**EXERCISE TASK**
Reproduce only the top of the records, down to and including the line containing "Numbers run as".

**RECORDS PROVIDED**
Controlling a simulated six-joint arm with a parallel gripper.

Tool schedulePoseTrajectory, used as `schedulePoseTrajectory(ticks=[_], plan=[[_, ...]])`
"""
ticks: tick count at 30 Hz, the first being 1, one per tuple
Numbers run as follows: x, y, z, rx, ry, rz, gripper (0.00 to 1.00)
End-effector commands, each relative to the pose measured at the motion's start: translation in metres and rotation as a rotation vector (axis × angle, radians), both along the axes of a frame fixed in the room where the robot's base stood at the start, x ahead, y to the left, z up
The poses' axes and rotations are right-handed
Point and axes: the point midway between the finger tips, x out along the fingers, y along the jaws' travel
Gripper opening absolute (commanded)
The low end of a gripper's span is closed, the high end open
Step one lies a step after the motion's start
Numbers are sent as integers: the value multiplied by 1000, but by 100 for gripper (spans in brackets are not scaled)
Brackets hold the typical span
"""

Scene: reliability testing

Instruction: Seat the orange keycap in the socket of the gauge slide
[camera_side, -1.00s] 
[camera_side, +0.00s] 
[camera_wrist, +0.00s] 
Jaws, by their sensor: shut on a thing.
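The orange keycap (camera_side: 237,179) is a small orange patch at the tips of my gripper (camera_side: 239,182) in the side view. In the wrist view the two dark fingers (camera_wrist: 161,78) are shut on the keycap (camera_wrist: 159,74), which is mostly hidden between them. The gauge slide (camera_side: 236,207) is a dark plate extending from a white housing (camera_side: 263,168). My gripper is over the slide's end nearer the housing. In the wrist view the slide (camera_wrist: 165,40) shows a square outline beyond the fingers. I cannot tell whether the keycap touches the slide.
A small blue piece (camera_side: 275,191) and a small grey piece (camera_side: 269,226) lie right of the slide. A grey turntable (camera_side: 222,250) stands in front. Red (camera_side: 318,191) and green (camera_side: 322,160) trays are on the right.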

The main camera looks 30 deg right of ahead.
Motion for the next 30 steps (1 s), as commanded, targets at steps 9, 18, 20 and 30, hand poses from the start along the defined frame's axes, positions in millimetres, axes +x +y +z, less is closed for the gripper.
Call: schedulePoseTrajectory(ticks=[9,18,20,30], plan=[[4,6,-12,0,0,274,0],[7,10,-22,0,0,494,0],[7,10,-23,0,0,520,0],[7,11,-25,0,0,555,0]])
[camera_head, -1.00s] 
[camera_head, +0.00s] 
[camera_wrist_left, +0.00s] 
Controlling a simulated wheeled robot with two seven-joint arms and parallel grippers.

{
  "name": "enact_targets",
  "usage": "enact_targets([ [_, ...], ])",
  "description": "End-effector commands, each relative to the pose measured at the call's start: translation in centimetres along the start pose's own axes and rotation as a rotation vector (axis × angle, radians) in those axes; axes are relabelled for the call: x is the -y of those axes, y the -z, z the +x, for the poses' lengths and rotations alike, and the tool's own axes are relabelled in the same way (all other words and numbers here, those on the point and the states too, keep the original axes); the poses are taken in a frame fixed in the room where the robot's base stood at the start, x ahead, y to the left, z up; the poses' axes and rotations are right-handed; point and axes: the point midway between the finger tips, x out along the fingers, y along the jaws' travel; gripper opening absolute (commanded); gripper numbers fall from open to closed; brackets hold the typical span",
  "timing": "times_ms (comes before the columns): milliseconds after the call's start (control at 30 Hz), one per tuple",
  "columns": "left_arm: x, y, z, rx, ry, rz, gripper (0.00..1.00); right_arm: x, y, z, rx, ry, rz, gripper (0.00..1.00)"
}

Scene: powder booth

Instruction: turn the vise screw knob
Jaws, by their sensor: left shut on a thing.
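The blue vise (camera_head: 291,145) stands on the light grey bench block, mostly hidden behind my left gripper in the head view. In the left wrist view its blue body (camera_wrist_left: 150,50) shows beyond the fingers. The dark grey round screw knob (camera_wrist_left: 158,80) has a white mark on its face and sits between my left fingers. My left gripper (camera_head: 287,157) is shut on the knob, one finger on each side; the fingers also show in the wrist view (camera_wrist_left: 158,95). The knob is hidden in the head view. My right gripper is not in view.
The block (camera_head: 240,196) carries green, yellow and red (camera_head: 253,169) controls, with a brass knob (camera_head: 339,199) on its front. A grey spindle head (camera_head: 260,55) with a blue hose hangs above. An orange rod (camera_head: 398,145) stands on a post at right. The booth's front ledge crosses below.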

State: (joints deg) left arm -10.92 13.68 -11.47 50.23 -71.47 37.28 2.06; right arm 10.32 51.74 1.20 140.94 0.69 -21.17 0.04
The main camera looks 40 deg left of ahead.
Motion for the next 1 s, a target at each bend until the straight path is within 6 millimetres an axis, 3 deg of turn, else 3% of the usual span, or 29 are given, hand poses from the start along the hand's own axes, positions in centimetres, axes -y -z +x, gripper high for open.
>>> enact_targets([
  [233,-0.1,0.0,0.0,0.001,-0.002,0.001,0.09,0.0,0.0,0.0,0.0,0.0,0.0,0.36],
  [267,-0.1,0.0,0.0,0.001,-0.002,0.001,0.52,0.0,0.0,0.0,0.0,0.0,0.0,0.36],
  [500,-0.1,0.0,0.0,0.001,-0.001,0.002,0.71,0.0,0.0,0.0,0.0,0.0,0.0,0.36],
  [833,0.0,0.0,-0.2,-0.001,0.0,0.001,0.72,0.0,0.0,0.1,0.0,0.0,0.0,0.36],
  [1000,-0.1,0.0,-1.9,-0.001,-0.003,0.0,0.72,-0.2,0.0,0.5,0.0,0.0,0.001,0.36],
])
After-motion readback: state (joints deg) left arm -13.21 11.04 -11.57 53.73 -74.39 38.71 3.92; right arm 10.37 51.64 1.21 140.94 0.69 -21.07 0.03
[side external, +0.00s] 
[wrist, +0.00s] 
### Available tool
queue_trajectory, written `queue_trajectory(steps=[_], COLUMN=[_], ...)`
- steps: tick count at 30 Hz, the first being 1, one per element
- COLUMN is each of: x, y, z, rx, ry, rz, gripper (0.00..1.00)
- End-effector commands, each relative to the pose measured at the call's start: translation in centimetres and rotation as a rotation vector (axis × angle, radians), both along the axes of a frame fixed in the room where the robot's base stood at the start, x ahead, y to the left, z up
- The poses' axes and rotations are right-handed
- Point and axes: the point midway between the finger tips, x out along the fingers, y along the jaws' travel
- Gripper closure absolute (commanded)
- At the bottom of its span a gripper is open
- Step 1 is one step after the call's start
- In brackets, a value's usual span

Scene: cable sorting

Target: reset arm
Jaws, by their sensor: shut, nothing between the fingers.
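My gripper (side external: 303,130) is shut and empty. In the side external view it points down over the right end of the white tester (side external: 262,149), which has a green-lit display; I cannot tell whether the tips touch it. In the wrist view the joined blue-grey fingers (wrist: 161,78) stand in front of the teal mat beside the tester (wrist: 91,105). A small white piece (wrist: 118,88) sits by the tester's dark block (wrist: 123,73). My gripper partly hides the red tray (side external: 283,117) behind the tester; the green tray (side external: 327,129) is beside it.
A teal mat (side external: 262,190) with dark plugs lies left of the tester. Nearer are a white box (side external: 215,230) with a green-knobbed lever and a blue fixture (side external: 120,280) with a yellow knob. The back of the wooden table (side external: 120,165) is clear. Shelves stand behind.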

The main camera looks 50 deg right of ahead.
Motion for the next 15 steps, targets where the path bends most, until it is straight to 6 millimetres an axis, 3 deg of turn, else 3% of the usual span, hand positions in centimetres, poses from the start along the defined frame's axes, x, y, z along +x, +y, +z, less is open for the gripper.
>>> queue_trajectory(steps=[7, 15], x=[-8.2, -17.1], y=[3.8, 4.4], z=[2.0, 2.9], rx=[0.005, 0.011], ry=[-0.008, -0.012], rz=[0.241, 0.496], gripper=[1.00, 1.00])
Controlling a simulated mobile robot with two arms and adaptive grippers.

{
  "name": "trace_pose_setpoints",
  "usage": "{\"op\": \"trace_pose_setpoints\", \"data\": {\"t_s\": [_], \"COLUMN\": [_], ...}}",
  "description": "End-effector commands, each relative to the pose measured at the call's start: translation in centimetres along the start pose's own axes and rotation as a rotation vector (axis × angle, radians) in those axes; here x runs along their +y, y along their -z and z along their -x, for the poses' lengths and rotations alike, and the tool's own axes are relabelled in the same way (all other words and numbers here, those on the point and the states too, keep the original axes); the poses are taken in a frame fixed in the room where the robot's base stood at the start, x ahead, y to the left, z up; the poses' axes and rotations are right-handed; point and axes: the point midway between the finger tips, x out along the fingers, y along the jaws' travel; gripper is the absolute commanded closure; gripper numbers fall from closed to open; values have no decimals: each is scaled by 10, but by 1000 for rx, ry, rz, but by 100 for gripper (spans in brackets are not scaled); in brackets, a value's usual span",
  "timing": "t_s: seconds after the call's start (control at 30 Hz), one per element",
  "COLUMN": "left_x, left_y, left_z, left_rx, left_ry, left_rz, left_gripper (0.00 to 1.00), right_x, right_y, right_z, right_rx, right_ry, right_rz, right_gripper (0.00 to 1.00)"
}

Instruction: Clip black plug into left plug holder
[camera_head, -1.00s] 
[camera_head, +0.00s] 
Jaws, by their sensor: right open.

**OUTPUT OF THE TASK**
Controlling a simulated six-joint arm with a parallel gripper.

Tool schedulePoseTrajectory, used as `schedulePoseTrajectory(ticks=[_], plan=[[_, ...]])`
"""
ticks: tick count at 30 Hz, the first being 1, one per tuple
Numbers run as follows: x, y, z, rx, ry, rz, gripper (0.00 to 1.00)

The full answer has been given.